NextImg:Bong Joon Ho takes on sci-fi with ‘Mickey 17’

An intimate sci-fi epic, comical yet serious, romantic and gleefully bonkers, “Mickey 17” is South Korean filmmaker Bong Joon Ho’s first film since winning a record-busting four Academy Awards five years ago for “Parasite.”

As the Motion Picture Academy’s first non-English speaking Best Picture winner, was “Parasite” paralyzing for Bong?  Was it intimidating to decide what’s next?

“It was so great what happened and very surprising,” Bong explained via an interpreter in a post-screening discussion. “But it wasn’t like I was too overly excited about it.

“Actually, when Quentin Tarantino won an Oscar, at the time he was maybe 31 years old. But I,” he laughed, “was already in my early 50s. So I was quite calm and level-headed throughout that whole process. And I just continue to do what I’ve always been doing.”

“Mickey 17” takes place in a future where humans, no longer able to live on Earth, are on a 4-year space voyage to colonize an ice-covered new world.  Robert Pattinson’s Mickey Barnes, desperately troubled, volunteers to be an Expendable, a human who can be repeatedly killed, then immediately reborn via cloning.

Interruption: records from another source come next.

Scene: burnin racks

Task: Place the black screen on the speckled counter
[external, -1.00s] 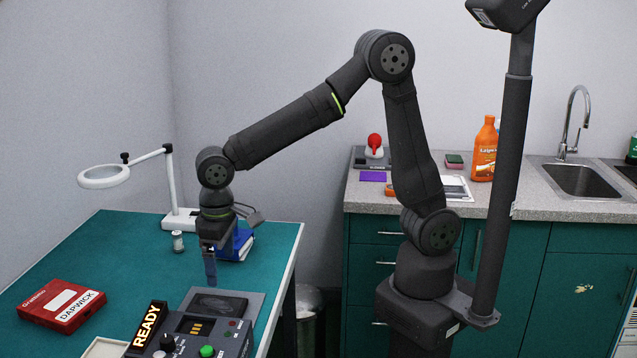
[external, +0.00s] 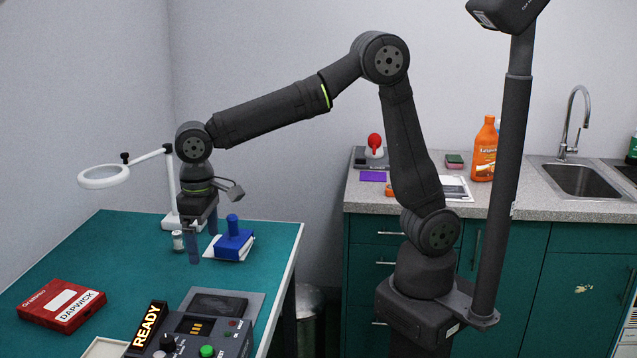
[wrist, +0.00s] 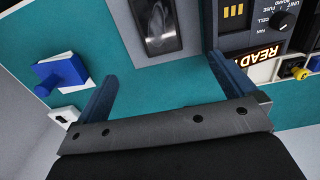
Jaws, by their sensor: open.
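The black screen (external: 218,305) lies flat on a grey mat (external: 255,300) on the teal table, just behind the control box. The wrist view shows the screen (wrist: 158,22) at the top, beyond my fingers, with a glossy reflection on its face. My gripper (external: 203,247) is open and empty above the table, behind the screen and apart from it. Its two blue-grey fingers also show spread apart in the wrist view (wrist: 162,72). The speckled counter (external: 520,207) is at the right, on top of green cabinets.
A blue handled block (external: 233,243) and a small spool (external: 178,241) are close to my gripper. The control box (external: 205,338) with a READY sign is in front. A red case (external: 62,306) and magnifier lamp (external: 104,177) are left. The counter holds an orange bottle (external: 484,150) and sink (external: 585,180).

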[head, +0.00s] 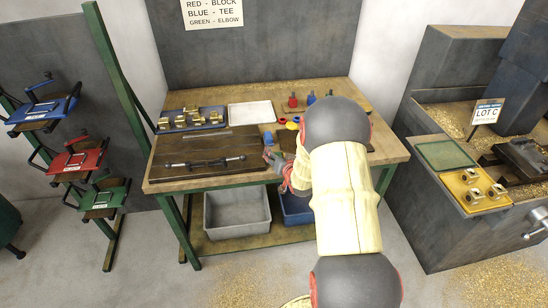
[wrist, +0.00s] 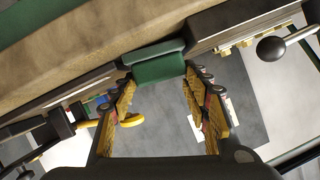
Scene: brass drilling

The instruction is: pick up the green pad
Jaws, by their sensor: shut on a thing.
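The green pad (wrist: 158,62) is a small dark green block with rounded edges in the wrist view. It sits between the fingertips of my gripper (wrist: 160,80), which is shut on it. The two fingers have yellow ribbed inner faces and stand apart by about the pad's width. In the head view my gripper (head: 274,160) is at the front of the workbench, right of the dark board, partly covered by my arm. I cannot make out the pad in that view. Whether it still touches the bench is unclear.
The workbench (head: 163,187) carries a dark board with a ball-ended bar (head: 205,162), a blue tray of brass fittings (head: 162,126), a white tray (head: 250,115) and a blue cup (head: 268,138). A grey bin (head: 237,223) stands below. A machine with a green tray (head: 445,154) is right.

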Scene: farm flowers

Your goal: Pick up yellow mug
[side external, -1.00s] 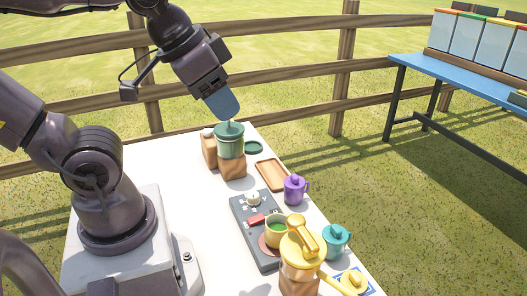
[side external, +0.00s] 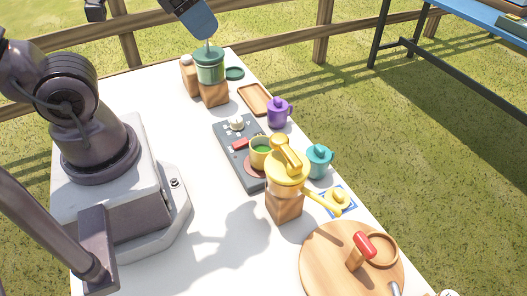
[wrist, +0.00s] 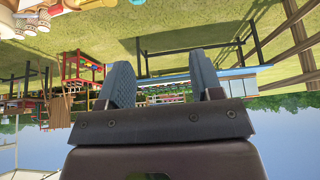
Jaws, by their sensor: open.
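A small yellow mug (side external: 260,153) with green contents stands upright on a reddish round pad on the dark grey flat device in the side view. A larger lidded yellow pitcher (side external: 286,178) with a yellow handle stands on a wooden block in front of it and partly overlaps it. My gripper (side external: 202,24) is at the top of the side view, by the lidded green canister and well behind the yellow mug; I cannot tell if it touches the canister. In the wrist view my gripper (wrist: 163,80) shows two blue-grey fingers apart with nothing between them.
A purple mug (side external: 278,112) and a teal lidded mug (side external: 319,161) stand right of the device. The green canister (side external: 210,67) sits on a wooden block at the back. A round wooden board (side external: 325,270) with a red-handled item is at front.

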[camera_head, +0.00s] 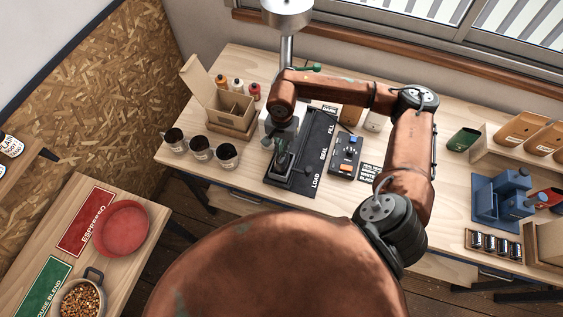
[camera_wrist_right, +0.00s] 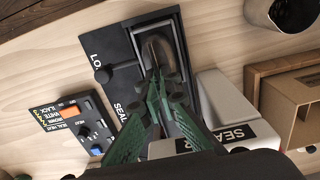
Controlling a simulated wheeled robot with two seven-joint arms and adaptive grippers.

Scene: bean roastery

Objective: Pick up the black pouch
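The black pouch (camera_wrist_right: 171,58) stands with its open mouth up at the LOAD end of the dark sealing station (camera_head: 316,150). It also shows as a dark upright shape in the head view (camera_head: 281,162). My right gripper (camera_wrist_right: 157,78) reaches down over it with green-padded fingers. The fingertips are close together and look shut on the pouch's upper edge. The fingers hide part of the pouch. The pouch appears to be still at the station. My left gripper is not in view.
A control box (camera_head: 345,157) sits right of the station. Several dark cups (camera_head: 201,148) and an open cardboard box (camera_head: 228,110) stand to its left. A green pouch (camera_head: 463,139) and a blue device (camera_head: 502,197) are at the right. A red bowl (camera_head: 122,229) is on the left table.

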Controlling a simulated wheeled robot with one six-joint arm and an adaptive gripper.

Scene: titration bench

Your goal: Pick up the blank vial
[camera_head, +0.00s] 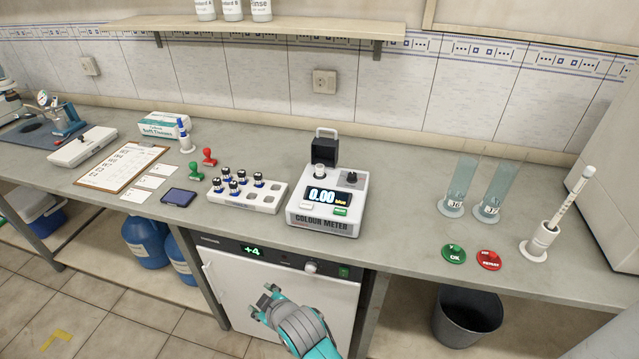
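A white rack (264,206) on the bench holds several small dark-capped vials (241,176) in its left part; its right-hand holes look empty. I cannot read any label that marks one as the blank vial. A white round piece (320,171), perhaps a vial cap, shows on top of the colour meter (322,223); I cannot tell which it is. The meter's display reads 0.00 and a black handled part stands at its back. My gripper (265,301) is low in front of the cabinet, below the bench edge, with its fingers apart and nothing between them.
Red and green stamps (208,157), a dark pad (179,197) and a clipboard (122,167) lie left of the rack. Tall glass cylinders (461,185), green and red buttons (489,259) and a probe stand (540,240) are to the right. A shelf (270,27) hangs above.

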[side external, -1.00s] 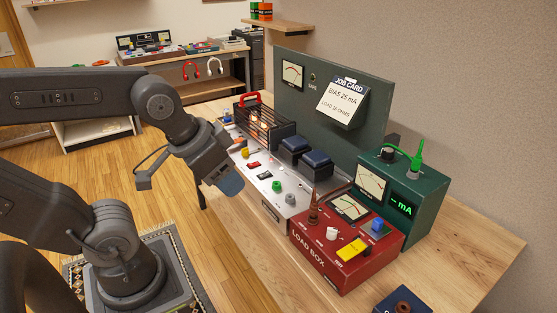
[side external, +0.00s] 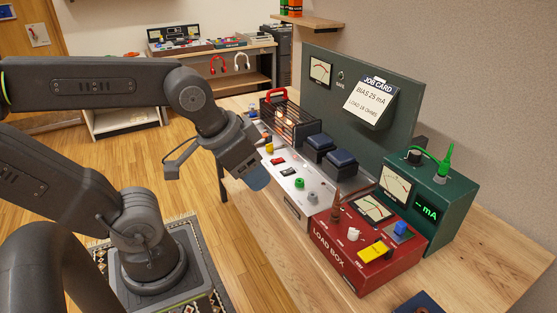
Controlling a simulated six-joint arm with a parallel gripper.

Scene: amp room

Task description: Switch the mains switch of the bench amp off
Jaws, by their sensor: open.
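The bench amp (side external: 284,205) is a silver chassis on the wooden bench. A red rocker switch (side external: 277,161) and a black rocker switch (side external: 288,171) sit on its top panel; their labels are too small to read, so I cannot tell which is the mains switch or how it is set. My gripper (side external: 259,179) hangs at the amp's near left edge, tilted down, open and empty. Its fingers are seen from the side. It appears apart from the switches.
Glowing valves stand in a cage (side external: 287,118) with a red handle, beside two dark blue transformers (side external: 330,151). A red load box (side external: 365,250) and a green meter box (side external: 433,208) stand at right. A dark panel (side external: 350,60) with a job card rises behind.

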Bong adapted Edward Ashton’s novel “Mickey 7” and immediately added 10 lives as Mickey is continually revived on a 3D printer.

Bong also invented a wife Ylfa (Toni Collette) to partner the film’s hideously amusing if not so bright dictator (Mark Ruffalo).

“Ashton’s novel is about human printing, and I was just fascinated by that. Also, human printing is quite different from the cloning and replicant stories that we’ve seen before. Because we’re literally printing out human beings.

“To me,” Bong said, “if you see the words ‘human printing’ as a concept, it’s two words that should never really be combined. We shouldn’t really be printing out human beings.

“In that concept we sense how it’s just totally denigrating humanity. I felt there was a lot of comedy and tragedy in that concept.”

Pattinson was ideal, he joked, “Because he looks like he probably gets the short end of the stick for everything. Some unfortunate things happen to him all the time. He just kind of has that look.”

As for Ruffalo’s cruel, petty, incompetent Kenneth Marshall, “We modeled the character based on people from the past. But I think a lot of people see the present in his character, perhaps because history always repeats itself,” Bong said.

“When we were in Europe screening the film, a lot of people talked about political leaders from their own countries and just started projecting like stressful political memories of their times onto his character.

“That just goes to show how Mark was able to make this character quite universal, and express this archetype of a bad political leader.”